Burke está sempre nas conferências, seminários que condenam as inúmeras palavras e ações do Papa que promovem heresias e apostasias (eu cataloguei todas essas possíveis heresias aqui no blog e também coloquei no meu livro "Papa Francisco: dos Sapatos Pretos à Heresia?").

Mas será que Burke é capaz de sair de um homem de palavras e textos para um homem de ação? 

Eu acho que não, ele me parece aquele estudante brilhante, mas que tem muito medo de ações. Certa vez, o escritor P. J. O'Rourke disse que alunos Tipo A viram funcionários de alunos Tipo B e C, porque são estes que têm coragem de arriscar. Eu até que discordo dele, acho que a imensa maioria dos alunos tipo C viram funcionários ou desempregados, mas me lembrei dessa frase de O'Rourke ao ler um entrevista de Burke.

No dia 9 de novembro passado, Burke deu uma extensa entrevista para o New York Times. Infelizmente para mim, ficou claro que ele não será capaz de agir. O entrevistador, Ross Douthat, fez a perguntas que interessam.

Na minha terra, quando alguém ameaça e, na hora de agir, age de maneira muito débil, fraca, a gente diz que a pessoa "bateu fofo". Acho que Burke "bate fofo" na hora que se pergunta sobre como ele vai agir. Pode ser estratégia? Pode. Mas acho que Cristo gosta mais de guerra aberta em sua defesa.
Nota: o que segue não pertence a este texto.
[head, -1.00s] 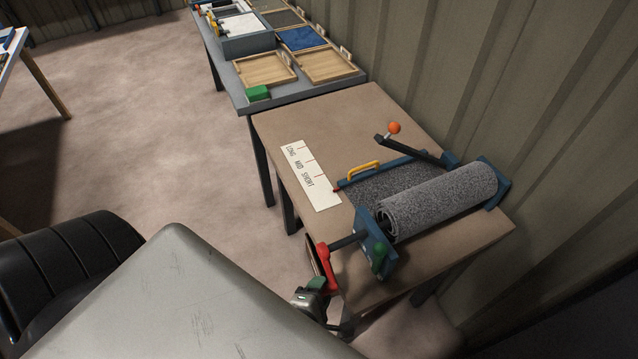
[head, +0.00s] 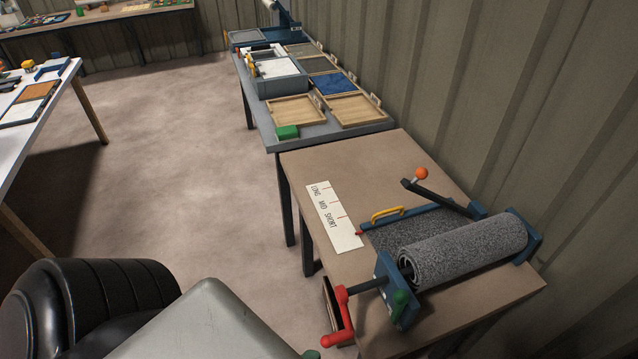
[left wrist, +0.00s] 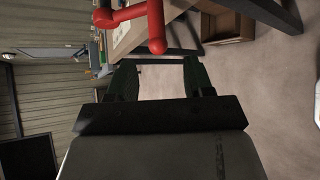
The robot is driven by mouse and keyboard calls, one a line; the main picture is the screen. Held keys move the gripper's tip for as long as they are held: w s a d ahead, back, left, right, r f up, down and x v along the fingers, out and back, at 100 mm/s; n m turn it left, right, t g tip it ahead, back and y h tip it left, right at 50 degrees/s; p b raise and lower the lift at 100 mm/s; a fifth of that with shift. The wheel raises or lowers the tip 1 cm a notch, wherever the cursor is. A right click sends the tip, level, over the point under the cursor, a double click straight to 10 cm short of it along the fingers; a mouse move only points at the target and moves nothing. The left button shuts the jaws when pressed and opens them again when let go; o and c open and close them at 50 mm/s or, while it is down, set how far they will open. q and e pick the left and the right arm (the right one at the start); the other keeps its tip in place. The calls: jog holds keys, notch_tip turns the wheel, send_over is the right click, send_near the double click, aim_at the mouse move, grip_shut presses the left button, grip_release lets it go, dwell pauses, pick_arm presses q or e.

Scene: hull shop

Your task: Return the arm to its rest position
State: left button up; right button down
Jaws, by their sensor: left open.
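My left gripper (left wrist: 160,66) is open and empty in the left wrist view, with its two dark green fingers apart. The red crank handle (left wrist: 153,25) is just beyond the fingers there, and nothing is between them. In the head view the red crank (head: 340,316) is on the front end of a roll stand. My left gripper is almost wholly out of the head view at the bottom edge, with only a small green part (head: 312,354) showing. My right gripper is in neither view.
The stand holds a grey carpet roll (head: 465,248) on a brown table (head: 300,160). A LONG/MID/SHORT card (head: 335,215) lies beside it. Wooden trays (head: 296,109) and a green block (head: 287,132) are on a farther table. The floor to the left is open.

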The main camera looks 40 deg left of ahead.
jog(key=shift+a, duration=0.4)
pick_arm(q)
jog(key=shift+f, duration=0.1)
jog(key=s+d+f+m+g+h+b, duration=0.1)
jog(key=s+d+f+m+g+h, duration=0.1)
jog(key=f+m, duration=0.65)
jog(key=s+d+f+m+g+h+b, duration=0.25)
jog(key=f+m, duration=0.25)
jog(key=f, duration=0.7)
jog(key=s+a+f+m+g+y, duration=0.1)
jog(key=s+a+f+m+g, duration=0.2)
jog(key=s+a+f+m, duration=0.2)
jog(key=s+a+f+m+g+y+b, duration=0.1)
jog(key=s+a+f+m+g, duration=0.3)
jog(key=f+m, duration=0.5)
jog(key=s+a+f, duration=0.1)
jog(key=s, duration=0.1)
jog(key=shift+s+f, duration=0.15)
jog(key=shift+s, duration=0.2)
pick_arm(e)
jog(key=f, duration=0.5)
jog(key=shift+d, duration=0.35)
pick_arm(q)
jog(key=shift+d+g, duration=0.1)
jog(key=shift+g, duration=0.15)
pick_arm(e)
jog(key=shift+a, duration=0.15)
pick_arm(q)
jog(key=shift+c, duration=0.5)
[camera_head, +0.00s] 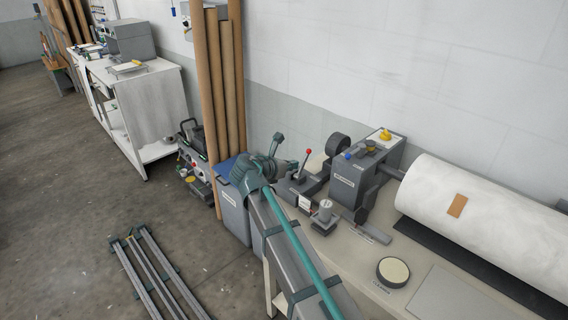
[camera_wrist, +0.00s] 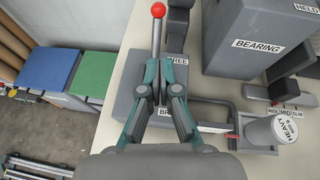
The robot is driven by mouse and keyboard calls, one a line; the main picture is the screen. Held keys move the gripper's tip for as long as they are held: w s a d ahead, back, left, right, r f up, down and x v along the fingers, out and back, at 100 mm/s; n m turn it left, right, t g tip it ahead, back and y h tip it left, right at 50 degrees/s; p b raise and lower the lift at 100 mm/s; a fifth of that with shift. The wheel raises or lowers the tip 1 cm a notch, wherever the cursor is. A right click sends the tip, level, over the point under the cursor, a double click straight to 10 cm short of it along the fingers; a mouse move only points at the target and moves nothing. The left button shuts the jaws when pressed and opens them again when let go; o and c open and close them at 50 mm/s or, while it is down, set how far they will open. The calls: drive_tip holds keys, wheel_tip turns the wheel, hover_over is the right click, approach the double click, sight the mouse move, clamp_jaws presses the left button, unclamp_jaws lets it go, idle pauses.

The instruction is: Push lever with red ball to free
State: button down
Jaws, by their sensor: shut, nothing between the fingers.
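The lever is a thin grey rod topped by a red ball (camera_wrist: 158,10). In the head view the red ball (camera_head: 308,152) stands at the top of the lever, on a low grey block on the bench. My gripper (camera_wrist: 158,64) is shut and empty, with its fingertips at the lever's rod, below the ball. I cannot tell whether they touch it. In the head view my gripper (camera_head: 294,164) is just left of the lever. A label ending in "REE" (camera_wrist: 180,60) shows right of the fingers. A "BR" label (camera_wrist: 163,111) is partly hidden by them.
The grey "BEARING" housing (camera_wrist: 258,46) stands to the right. A "HEAVY" weight (camera_wrist: 271,132) sits at lower right, by the "WIDE MID SLIM" labels. A large white roll (camera_head: 482,215) lies further along the bench. Blue (camera_wrist: 95,73) and green-topped (camera_wrist: 46,73) bins stand left, below bench level.

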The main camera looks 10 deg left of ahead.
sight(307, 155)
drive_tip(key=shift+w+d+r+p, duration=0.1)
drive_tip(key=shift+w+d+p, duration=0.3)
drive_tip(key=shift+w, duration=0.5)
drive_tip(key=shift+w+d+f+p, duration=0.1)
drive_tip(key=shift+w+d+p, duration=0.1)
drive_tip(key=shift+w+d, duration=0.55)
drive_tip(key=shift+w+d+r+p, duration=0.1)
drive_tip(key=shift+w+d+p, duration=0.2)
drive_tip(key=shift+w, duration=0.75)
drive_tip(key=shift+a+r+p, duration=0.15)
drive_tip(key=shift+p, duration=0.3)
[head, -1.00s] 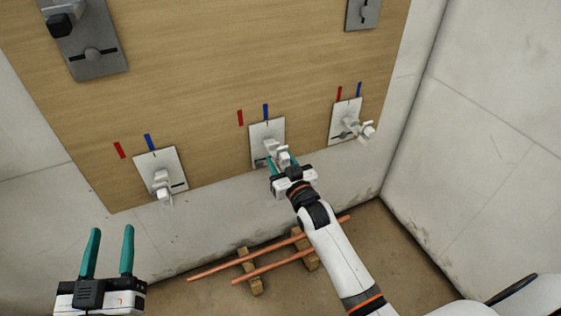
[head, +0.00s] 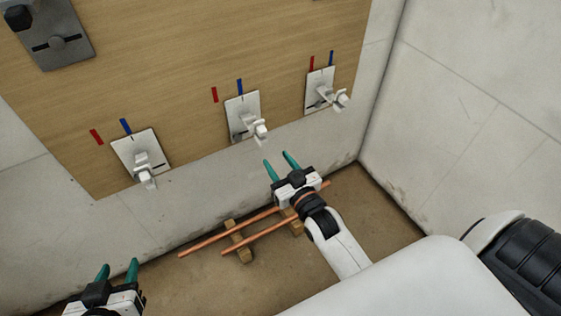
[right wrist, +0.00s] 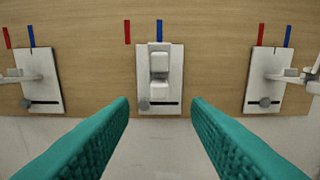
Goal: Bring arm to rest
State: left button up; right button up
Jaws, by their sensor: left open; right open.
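My right gripper (head: 283,164) is open and empty, with teal fingers. It hangs in front of the board, below and to the right of the middle valve (head: 247,120), and apart from it. In the right wrist view that valve (right wrist: 159,75) sits straight ahead between the spread fingers, with a gap before it. My left gripper (head: 118,270) is open and empty at the lower left of the head view, and its lower part is cut off by the frame edge.
A left valve (head: 143,160) and a right valve (head: 325,92) flank the middle one on the wooden board (head: 190,60), with red and blue marks above each. Copper pipes (head: 225,234) lie on wooden blocks on the floor. A white wall (head: 475,120) stands at the right.

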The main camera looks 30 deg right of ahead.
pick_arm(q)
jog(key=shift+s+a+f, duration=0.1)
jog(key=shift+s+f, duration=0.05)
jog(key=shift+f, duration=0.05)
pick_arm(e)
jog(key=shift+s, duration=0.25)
A entrevista é longa, mas Burke basicamente disse:

"É verdade, Francisco me demitiu de todos os meus cargos, me deixou um cardeal sem fazer nada. Está claro que o Papa não me quer em nenhuma posição de liderança. É verdade, Francisco escreveu heresias em documentos oficiais. É verdade, o Papa não está exercendo sua autoridade na defesa da doutrina milenar da Igreja. É verdade, o Sínodo da Família desejava realmente mudar a doutrina milenar da Igreja sobre casamento. É verdade, o documento do Sínodo da Amazônia prega apostasia. É verdade, ações do Papa podem provocar um cisma na Igreja. É verdade, o Papa tem maioria entre os cardeais, nomeou sempre quem o apoia. É verdade, se o Papa aceitar o que está escrito no documento da Amazônia, ele provocará um cisma".

Mas, confrontado com tudo isso, ele basicamente disse:

"Eu não sou inimigo do Papa. Eu rezo pelo Papa todo dia. Eu nunca vou criticar o Papa pessoalmente. Eu não tenho nada a ver com o jovem que jogou a Pachamama no rio. As mídias sociais mostram posições extremas contra o Papa, eu não faço parte disso. Eu não farei parte de nenhum cisma. Eu não vou fazer o Lefebvre fez".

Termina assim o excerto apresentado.